Congratulations!  That's all there is to it!  You've now created a live map of global coverage monitored by GDELT discussing the topic "UNREST" across 65 languages!  CartoDB will automatically download the latest results from the GDELT API every hour and update your table, so you never have to do anything more – from now on this map will self-update once an hour!

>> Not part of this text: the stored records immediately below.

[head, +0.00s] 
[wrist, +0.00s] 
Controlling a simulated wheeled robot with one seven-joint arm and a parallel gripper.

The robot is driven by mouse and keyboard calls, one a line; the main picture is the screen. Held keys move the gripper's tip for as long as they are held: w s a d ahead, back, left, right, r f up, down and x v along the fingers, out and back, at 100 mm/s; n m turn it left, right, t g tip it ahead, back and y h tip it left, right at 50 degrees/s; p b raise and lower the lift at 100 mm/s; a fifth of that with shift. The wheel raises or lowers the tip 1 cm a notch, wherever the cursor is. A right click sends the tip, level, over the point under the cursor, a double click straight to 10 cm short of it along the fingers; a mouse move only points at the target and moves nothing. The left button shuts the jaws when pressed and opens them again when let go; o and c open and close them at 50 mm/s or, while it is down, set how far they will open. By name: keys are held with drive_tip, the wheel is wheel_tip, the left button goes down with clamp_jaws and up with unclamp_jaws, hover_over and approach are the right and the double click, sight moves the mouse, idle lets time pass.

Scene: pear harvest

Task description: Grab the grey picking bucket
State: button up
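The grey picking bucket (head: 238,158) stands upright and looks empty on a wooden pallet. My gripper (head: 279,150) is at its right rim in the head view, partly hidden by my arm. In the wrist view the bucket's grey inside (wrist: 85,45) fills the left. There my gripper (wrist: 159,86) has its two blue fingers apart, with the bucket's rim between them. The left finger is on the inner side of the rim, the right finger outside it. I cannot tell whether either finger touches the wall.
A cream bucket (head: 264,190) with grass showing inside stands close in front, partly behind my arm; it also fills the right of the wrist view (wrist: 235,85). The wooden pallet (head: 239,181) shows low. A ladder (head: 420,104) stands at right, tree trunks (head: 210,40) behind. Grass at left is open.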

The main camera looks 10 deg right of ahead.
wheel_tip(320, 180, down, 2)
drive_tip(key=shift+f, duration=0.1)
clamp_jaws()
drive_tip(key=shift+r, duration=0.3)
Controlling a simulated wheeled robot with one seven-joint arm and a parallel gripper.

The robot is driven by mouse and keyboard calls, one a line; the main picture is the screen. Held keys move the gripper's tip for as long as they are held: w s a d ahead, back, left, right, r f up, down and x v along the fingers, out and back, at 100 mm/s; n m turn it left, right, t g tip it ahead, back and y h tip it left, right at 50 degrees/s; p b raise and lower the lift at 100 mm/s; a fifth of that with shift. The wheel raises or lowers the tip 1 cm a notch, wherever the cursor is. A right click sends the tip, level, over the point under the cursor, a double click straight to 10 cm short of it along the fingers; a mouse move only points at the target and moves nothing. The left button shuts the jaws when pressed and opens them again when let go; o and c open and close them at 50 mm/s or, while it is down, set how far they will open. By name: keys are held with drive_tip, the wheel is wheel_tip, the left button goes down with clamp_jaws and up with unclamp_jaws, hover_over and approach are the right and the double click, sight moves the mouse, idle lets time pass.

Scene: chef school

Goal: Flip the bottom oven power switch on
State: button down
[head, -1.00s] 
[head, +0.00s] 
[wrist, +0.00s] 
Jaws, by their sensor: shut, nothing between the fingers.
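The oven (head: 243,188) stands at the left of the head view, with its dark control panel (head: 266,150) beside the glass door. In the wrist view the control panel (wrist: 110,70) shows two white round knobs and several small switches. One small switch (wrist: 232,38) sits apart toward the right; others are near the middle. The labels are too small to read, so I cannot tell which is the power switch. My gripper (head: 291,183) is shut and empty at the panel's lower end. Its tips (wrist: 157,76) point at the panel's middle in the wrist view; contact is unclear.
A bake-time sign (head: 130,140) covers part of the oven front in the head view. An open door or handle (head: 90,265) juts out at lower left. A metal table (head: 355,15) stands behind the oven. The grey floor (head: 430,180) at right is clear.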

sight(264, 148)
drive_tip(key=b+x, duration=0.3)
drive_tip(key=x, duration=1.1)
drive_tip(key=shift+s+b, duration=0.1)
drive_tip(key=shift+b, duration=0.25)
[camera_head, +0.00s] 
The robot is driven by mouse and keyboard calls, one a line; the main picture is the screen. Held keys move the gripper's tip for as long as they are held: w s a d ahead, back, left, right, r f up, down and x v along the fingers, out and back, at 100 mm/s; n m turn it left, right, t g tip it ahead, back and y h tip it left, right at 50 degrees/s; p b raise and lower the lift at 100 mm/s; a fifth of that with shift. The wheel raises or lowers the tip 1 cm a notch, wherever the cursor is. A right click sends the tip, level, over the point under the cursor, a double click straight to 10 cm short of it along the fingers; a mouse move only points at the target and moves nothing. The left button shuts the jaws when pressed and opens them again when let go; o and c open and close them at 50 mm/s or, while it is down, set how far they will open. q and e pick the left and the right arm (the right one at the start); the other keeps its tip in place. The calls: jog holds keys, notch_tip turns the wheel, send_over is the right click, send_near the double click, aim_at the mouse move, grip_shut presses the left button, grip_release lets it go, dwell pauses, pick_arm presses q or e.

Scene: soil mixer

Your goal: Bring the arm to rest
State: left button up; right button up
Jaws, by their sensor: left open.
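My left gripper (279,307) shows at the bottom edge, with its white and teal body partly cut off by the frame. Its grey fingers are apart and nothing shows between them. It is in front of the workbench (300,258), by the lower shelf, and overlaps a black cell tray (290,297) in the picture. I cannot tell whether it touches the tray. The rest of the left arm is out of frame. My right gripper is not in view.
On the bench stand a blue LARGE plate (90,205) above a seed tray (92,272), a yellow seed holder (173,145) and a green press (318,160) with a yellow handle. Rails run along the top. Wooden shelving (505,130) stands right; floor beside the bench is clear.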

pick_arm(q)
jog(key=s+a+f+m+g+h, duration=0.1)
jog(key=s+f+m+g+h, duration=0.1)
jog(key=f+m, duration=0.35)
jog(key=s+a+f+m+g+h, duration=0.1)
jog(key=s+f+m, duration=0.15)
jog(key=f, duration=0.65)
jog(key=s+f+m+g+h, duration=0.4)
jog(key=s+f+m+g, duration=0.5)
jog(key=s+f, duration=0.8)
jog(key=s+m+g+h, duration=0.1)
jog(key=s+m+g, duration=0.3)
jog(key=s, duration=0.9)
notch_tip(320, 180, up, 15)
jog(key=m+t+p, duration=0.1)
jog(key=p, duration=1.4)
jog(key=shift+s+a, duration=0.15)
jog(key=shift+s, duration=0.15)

There are all kinds of additions that you can make to this map!  For example, change the API URL of the Clickable layer to "http://api.gdeltproject.org/api/v1/gkg_geojson?QUERY=UNREST&TIMESPAN=1440&OUTPUTFIELDS=url,name,sharingimage,tone" (add "tone" to the list of OUTPUTFIELDS) and then change the SQL of the clickable layer to:

SELECT min(cartodb_id) as cartodb_id, the_geom_webmercator, name, concat('<a href="', string_agg(url, '" target="blank">Article Link</a><br><a href="'),'" target="blank">Article Link</a>') as urllist, max(urlsocialimage) as urlsocialimage, count(1) as nummatches FROM gdeltgkg_cartodb_hourly where urltone < -2 group by the_geom_webmercator, name

This will filter the returned coverage to display only those articles with strongly negative emotional undertones.  Conversely, changing to "urltone > 2" will display only those articles with strongly positive emotional undertones.  (Technically "urltone" can range from -100 to +100, but in practice usually ranges from -10 to +10 and often from -5 to +5).  If you did this with "FOOD_SECURITY" as your GDELT Theme, the "urltone > 2" query will return articles like the launch of an expo with an emphasis on fighting malnutrition and hunger in Italy or the announcement of a new charity campaign to distribute food aid in Egypt, while the "urltone < -2" query will return coverage of alleged death camps in Thailand where Rohingya Muslims from Burma were starved to death and the rapidly deteriorating conditions in Yemen.  Thus, in addition to topical filtering, you can filter coverage to display only the most positive or most negative coverage.